EXERCISE TASK: Copy out all of the data exactly as it appears.

■ ■ ■ ■ ■ ■ ■

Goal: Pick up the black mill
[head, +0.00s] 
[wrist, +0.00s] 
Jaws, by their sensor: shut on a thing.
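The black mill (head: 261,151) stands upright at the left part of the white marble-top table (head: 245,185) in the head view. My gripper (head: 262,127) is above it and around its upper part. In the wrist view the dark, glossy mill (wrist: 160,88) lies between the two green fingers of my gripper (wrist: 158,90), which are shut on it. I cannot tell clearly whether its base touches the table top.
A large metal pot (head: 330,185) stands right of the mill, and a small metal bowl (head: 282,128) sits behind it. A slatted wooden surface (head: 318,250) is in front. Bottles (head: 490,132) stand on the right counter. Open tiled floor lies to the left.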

■ ■ ■ ■ ■ ■ ■

CORRECT RESULT:
Goal: Pick up the black mill
[head, +0.00s] 
[wrist, +0.00s] 
Jaws, by their sensor: shut on a thing.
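The black mill (head: 261,151) stands upright at the left part of the white marble-top table (head: 245,185) in the head view. My gripper (head: 262,127) is above it and around its upper part. In the wrist view the dark, glossy mill (wrist: 160,88) lies between the two green fingers of my gripper (wrist: 158,90), which are shut on it. I cannot tell clearly whether its base touches the table top.
A large metal pot (head: 330,185) stands right of the mill, and a small metal bowl (head: 282,128) sits behind it. A slatted wooden surface (head: 318,250) is in front. Bottles (head: 490,132) stand on the right counter. Open tiled floor lies to the left.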

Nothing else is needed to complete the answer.